At Home project results show “housing first” can help confront crisis of mental health, addiction, homelessness

The new task force to tackle the crisis in mental health and addiction, announced yesterday by Gregor Robertson at his round table session at the Wosk Centre, will have huge obstacles to overcome, but solid scientific data on what works and what doesn’t.

Backing up the data was the personal testimony of Colin Ross, a resident at the Bosman Hotel, where the At Home/Chez Soi pilot program has been testing the impact of providing housing to people confronting the challenges of mental illness, addiction and homelessness.

Ross told the forum of the dramatic progress he has made reorganizing his life since his housing situation stabilized. For the first time in many years, he is beginning to look for work. Housing is not a silver bullet, but it is part of the solution.

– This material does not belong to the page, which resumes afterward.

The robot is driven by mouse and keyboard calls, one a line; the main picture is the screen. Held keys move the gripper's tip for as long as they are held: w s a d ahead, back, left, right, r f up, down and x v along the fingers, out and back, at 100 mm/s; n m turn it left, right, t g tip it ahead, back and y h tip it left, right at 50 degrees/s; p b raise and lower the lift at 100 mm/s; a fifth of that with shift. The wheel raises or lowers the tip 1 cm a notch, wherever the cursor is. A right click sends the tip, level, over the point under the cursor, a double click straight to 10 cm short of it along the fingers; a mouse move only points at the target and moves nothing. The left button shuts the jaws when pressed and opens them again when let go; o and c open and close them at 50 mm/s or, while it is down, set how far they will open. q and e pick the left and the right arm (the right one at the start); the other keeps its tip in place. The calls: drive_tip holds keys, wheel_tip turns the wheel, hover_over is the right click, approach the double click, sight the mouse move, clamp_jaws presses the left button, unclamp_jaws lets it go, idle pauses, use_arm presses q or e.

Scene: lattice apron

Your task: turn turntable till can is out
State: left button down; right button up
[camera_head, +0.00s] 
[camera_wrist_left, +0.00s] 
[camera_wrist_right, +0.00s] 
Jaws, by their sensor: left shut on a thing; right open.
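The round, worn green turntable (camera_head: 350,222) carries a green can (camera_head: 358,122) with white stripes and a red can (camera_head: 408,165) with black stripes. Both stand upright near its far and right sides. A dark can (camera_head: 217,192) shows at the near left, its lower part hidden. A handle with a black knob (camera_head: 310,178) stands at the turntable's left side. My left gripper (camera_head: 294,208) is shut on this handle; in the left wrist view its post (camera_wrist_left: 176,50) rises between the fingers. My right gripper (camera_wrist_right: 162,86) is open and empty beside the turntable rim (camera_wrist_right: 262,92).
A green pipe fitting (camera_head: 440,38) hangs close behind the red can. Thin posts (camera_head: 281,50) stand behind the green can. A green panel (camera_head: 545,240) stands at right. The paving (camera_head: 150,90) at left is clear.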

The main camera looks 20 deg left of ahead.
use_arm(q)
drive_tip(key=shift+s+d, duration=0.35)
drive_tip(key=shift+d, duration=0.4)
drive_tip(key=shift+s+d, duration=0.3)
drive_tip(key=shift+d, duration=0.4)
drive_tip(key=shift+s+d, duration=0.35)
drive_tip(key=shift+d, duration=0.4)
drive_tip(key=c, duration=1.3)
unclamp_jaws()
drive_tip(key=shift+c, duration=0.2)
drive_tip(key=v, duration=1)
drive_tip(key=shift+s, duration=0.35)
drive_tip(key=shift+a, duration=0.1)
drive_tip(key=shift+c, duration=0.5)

Apart from the human and ethical reasons to tackle this problem, there are financial advantages. A day in the emergency room, where many of these people wind up, costs $1,000. A jail cell may cost $163 a day. A day of housing can be provided for about $57.

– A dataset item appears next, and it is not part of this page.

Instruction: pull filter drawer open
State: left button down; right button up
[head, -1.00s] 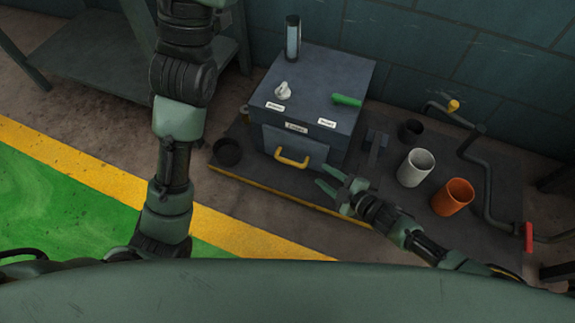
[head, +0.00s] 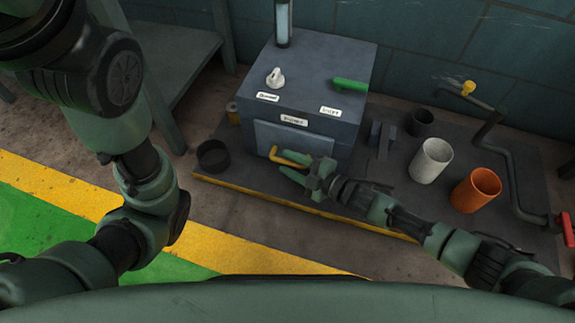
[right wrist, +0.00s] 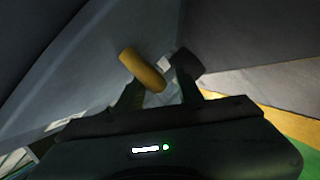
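The grey box (head: 318,76) stands on a dark platform, with the filter drawer (head: 268,134) as a panel low on its front. The drawer looks shut. Its yellow handle (head: 287,158) is partly hidden by my right gripper (head: 304,174), whose fingers are spread at the handle's right part. In the right wrist view the yellow handle (right wrist: 143,70) shows just ahead of the fingertips (right wrist: 158,84), near the left finger. I cannot tell whether they touch. My left arm is at the left, its gripper out of view.
The dark platform (head: 228,180) has a yellow front edge. A black cup (head: 213,156) stands left of the box. A white cup (head: 431,161), an orange cup (head: 476,190) and a pipe with a red lever (head: 566,229) are at the right. A green lever (head: 350,85) sits on the box top.

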Then there are the savings in the health care system, the public safety system and in the lives of people who are ready to make a great contribution if they are given the chance.

There was an air of hope at the round table, but also a sense of renewed purpose, a feeling that all the stakeholders involved — the city, Vancouver Coastal Health, service providers, the VPD, academics, c0mmunity organizations and many more — believe the time for action is now.